Elle fait valoir que les moyens soulevés par la société Cdiscount ne sont pas fondés.

Par un mémoire enregistré le 15 juillet 2021, le ministre de l'économie, des finances et de la relance conclut au rejet de la requête.

Par ordonnance du 10 juin 2021, la clôture d'instruction a été fixée au 10 août 2021.

Vu

- la décision n° C-49/11 du 5 juillet 2012 de la Cour de justice de l’Union européenne ;

- les autres pièces du dossier.

Vu :

- la directive 2011/83/UE du Parlement européen et du Conseil du 25 octobre 2011 ;

- le code de la consommation ;

- le code des relations entre le public et l’administration ;

- le code de justice administrative.

Les parties ont été régulièrement averties du jour de l’audience.

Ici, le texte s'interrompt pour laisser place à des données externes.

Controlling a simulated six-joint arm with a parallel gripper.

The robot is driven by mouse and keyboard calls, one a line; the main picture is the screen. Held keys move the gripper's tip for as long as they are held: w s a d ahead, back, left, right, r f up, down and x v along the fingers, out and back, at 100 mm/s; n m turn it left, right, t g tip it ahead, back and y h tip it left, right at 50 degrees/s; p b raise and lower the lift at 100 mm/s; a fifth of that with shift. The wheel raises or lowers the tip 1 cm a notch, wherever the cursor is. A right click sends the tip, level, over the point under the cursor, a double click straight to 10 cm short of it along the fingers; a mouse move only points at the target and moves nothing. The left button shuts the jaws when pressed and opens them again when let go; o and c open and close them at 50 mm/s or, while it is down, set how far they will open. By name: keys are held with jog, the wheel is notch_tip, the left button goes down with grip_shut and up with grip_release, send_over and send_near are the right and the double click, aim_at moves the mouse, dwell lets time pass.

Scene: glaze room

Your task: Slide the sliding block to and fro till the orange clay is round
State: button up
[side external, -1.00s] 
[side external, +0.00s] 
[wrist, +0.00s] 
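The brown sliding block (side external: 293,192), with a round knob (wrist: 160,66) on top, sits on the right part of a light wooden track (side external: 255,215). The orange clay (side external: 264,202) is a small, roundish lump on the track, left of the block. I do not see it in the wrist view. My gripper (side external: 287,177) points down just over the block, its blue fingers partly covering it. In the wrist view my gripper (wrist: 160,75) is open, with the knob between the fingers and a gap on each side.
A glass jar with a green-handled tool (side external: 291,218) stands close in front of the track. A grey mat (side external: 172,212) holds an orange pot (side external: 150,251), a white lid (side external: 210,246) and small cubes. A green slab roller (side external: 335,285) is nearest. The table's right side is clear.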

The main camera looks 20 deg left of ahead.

Ont été entendus au cours de l’audience publique :

- le rapport de M. Elouafi,

- les conclusions de M. Willem, rapporteur public,

- et les observations de Me Fourgoux, représentant la société Cdiscount, et de M. A..., représentant la préfète de la Gironde.

Considérant ce qui suit :

1. La société « Cdiscount », dont le siège social est situé à Bordeaux, exploite une plateforme de vente en ligne de produits de consommation et services. Par une décision du 20 juin 2019 le préfet de la Gironde lui a fait injonction de procéder, dans un délai de trente jours, à la mise en conformité de son site internet en fournissant de manière automatique au consommateur les informations précontractuelles prévues par l’article L. 221-5 du code de la consommation. Par la présente requête, la société « Cdiscount » demande au tribunal l’annulation de cette décision, ensemble la décision de rejet de son recours hiérarchique du 14 octobre 2019.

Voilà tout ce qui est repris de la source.